(PROBLEM STATEMENT):
Locate the string "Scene" in the listing below. Copy every line where it is found.

(DATA SHOWN):
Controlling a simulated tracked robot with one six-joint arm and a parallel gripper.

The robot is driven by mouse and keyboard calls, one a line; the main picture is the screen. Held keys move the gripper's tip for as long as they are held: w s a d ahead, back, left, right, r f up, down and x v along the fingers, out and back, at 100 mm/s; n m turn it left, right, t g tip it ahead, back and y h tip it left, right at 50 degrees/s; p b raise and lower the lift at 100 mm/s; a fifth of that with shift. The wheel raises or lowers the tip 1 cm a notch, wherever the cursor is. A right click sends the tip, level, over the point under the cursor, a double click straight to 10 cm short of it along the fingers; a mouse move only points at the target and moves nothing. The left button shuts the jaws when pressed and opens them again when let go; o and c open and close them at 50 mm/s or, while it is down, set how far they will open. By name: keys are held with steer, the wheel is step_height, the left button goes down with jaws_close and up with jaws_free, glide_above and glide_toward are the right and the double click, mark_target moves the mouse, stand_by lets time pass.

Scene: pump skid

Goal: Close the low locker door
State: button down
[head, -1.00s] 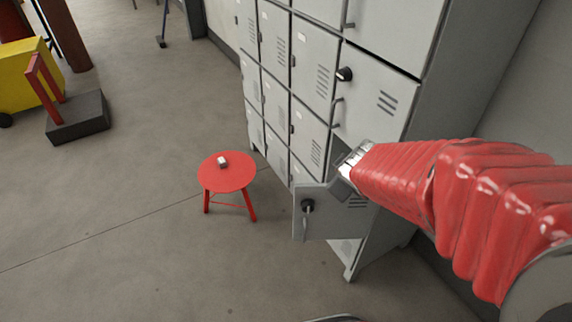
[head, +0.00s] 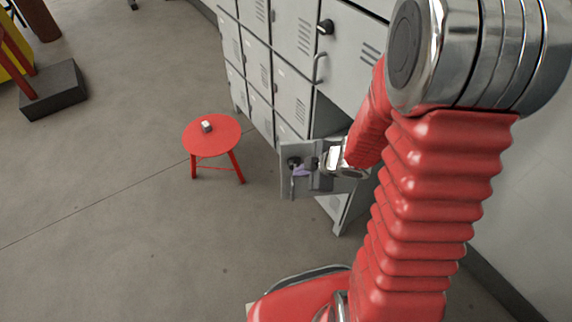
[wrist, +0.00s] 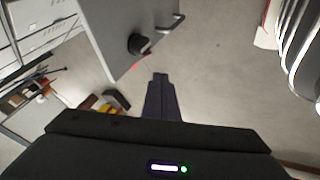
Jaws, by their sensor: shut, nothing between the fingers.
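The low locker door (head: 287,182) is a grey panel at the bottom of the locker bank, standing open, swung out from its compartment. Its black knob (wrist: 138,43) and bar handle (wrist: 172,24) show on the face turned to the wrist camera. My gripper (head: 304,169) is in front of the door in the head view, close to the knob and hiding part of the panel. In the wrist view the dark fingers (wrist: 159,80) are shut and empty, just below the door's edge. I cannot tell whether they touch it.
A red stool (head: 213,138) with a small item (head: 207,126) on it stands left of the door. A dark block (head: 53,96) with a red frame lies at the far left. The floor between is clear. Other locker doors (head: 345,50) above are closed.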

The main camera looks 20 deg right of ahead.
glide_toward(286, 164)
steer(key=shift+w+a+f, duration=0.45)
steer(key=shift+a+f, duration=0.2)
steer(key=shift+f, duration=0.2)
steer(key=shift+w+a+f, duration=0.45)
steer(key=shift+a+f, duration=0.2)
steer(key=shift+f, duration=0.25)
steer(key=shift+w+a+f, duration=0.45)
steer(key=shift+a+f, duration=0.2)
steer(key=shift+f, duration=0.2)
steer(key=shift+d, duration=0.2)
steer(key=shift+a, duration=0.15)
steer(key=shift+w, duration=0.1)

---

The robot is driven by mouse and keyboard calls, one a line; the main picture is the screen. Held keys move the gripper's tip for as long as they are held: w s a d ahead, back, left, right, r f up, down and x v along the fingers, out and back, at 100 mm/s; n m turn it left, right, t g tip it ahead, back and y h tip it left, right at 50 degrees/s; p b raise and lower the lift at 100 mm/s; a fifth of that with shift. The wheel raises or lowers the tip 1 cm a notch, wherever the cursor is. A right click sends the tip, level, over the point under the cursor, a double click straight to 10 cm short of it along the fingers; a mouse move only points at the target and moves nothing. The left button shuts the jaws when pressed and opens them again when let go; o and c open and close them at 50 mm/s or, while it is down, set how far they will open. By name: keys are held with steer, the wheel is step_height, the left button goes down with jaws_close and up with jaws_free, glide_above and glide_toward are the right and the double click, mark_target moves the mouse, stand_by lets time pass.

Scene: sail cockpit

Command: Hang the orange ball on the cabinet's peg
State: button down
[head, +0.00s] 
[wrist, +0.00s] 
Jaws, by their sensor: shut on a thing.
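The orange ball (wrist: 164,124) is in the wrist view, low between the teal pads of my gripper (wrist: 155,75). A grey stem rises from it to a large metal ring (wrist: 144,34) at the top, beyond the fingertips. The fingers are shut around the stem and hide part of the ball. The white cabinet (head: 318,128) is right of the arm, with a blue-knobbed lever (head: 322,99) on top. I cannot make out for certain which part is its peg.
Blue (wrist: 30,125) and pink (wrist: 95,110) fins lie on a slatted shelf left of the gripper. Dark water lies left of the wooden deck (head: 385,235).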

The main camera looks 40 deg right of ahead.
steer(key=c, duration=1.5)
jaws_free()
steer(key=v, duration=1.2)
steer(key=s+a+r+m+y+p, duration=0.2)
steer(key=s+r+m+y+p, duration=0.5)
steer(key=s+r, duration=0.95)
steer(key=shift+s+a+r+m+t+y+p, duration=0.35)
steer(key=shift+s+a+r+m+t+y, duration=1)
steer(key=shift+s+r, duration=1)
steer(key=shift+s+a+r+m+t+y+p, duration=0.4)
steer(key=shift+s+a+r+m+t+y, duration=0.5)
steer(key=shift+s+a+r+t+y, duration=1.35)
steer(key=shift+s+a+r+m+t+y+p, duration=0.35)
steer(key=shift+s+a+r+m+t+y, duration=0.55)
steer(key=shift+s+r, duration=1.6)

* * *

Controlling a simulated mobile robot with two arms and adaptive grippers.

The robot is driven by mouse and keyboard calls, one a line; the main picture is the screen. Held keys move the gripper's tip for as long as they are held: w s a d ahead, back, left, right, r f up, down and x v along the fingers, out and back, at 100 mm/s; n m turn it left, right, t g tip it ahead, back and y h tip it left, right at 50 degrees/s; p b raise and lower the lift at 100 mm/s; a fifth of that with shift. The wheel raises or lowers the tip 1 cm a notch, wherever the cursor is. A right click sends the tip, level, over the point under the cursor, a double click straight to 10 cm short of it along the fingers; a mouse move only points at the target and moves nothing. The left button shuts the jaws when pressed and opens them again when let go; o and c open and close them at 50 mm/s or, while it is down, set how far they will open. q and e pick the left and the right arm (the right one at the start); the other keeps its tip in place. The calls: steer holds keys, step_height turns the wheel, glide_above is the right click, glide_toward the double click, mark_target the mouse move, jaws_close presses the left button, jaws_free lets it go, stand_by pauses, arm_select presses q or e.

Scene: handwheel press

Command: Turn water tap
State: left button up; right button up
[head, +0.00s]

(TASK OUTPUT):
Scene: pump skid
Scene: sail cockpit
Scene: handwheel press

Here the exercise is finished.